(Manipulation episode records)
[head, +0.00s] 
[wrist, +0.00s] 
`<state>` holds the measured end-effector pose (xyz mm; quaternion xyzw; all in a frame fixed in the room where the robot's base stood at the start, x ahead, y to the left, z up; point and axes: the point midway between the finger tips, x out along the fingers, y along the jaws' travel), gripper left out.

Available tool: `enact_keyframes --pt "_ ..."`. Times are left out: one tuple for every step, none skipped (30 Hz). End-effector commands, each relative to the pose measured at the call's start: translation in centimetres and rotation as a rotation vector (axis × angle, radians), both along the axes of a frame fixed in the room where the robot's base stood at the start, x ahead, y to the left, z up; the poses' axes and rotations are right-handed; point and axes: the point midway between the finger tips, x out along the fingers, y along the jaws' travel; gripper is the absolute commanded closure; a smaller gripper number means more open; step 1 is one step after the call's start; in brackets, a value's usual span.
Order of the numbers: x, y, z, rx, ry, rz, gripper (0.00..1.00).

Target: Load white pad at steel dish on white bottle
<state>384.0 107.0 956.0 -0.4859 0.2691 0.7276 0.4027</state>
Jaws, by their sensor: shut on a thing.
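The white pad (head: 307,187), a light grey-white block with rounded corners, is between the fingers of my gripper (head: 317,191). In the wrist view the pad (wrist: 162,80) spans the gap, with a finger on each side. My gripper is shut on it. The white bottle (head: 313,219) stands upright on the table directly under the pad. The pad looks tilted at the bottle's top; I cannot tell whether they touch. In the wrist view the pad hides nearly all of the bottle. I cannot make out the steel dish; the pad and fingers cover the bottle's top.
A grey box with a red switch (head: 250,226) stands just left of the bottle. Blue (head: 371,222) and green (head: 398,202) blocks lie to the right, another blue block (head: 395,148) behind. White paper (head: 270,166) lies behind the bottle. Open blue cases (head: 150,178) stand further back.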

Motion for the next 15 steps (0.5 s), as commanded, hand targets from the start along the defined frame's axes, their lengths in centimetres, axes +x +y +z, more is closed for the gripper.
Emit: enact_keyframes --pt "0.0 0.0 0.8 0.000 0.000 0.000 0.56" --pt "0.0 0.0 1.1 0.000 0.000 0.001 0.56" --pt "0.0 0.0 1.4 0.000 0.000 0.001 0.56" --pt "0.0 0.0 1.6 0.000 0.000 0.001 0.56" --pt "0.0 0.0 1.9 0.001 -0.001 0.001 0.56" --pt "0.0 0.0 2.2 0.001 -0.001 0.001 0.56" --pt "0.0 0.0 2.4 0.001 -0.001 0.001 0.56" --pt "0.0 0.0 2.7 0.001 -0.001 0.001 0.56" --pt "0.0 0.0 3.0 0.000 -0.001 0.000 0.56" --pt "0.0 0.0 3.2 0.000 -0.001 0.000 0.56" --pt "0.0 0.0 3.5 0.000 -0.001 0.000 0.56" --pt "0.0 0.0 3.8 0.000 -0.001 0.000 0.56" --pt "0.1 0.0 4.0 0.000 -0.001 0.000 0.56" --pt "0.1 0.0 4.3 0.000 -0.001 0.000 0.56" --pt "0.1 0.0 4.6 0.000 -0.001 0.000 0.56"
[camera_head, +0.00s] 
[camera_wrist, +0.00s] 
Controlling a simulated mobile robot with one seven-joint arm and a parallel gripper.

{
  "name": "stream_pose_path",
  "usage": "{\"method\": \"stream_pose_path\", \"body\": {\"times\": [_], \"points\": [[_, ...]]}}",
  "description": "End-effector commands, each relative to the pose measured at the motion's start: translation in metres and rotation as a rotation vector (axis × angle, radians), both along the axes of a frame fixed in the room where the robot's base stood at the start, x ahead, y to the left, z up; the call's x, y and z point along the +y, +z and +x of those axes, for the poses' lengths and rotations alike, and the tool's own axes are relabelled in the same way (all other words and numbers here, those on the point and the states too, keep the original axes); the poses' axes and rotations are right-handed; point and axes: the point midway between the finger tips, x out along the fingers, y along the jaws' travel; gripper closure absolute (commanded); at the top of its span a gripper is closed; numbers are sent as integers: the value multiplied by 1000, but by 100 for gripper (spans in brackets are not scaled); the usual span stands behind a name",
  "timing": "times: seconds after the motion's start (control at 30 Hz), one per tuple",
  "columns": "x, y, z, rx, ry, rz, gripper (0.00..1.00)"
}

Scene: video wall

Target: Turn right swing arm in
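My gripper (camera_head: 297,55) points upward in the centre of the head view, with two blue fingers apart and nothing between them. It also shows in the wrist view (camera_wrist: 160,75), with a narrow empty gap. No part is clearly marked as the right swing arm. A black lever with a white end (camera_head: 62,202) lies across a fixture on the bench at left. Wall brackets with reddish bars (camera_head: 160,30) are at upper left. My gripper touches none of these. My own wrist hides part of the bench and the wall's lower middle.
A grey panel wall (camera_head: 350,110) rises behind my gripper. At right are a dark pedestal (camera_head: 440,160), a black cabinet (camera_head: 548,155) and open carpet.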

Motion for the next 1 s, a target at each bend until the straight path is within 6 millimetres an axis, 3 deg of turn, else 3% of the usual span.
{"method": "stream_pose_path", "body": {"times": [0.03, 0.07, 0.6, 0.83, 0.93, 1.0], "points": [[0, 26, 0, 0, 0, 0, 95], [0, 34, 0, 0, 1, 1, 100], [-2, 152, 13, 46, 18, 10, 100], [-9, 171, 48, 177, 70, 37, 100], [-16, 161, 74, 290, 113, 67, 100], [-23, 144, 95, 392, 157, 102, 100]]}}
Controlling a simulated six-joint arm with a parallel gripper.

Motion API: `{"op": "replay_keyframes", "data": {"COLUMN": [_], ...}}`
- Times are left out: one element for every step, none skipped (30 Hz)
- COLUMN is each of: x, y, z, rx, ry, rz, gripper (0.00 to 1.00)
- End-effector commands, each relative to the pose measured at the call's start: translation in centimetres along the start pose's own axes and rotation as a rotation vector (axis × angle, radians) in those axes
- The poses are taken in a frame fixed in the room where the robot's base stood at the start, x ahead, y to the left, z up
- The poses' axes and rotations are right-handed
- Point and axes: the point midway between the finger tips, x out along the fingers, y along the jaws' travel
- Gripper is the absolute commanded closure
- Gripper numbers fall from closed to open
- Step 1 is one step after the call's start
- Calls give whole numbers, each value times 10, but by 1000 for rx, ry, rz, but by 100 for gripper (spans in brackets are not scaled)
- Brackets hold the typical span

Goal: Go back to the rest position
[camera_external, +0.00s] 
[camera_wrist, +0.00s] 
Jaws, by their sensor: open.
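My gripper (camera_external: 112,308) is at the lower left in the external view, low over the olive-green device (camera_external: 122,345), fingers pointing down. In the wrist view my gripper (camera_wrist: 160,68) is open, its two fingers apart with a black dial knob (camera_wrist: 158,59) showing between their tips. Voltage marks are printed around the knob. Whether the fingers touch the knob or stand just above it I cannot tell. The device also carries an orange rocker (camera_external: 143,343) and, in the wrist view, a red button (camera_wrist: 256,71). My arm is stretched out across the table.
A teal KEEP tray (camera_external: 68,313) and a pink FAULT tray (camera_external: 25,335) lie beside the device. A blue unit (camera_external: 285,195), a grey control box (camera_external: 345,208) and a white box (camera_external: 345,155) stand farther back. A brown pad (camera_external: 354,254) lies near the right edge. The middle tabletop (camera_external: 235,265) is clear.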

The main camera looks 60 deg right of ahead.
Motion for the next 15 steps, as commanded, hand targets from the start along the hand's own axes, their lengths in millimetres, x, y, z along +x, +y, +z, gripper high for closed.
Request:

Task ::
The answer should consist of the lines from the first line of the entries through the line with "Target: Load white", copied exactly.

Task answer ::
[head, +0.00s] 
[wrist, +0.00s] 
`<state>` holds the measured end-effector pose (xyz mm; quaternion xyzw; all in a frame fixed in the room where the robot's base stood at the start, x ahead, y to the left, z up; point and axes: the point midway between the finger tips, x out along the fingers, y along the jaws' travel), gripper left out.

Available tool: `enact_keyframes --pt "_ ..."`. Times are left out: one tuple for every step, none skipped (30 Hz). End-effector commands, each relative to the pose measured at the call's start: translation in centimetres and rotation as a rotation vector (axis × angle, radians), both along the axes of a frame fixed in the room where the robot's base stood at the start, x ahead, y to the left, z up; the poses' axes and rotations are right-handed; point and axes: the point midway between the finger tips, x out along the fingers, y along the jaws' travel; gripper is the absolute commanded closure; a smaller gripper number means more open; step 1 is one step after the call's start; in brackets, a value's usual span.
Order of the numbers: x, y, z, rx, ry, rz, gripper (0.00..1.00).

Target: Load white pad at steel dish on white bottle

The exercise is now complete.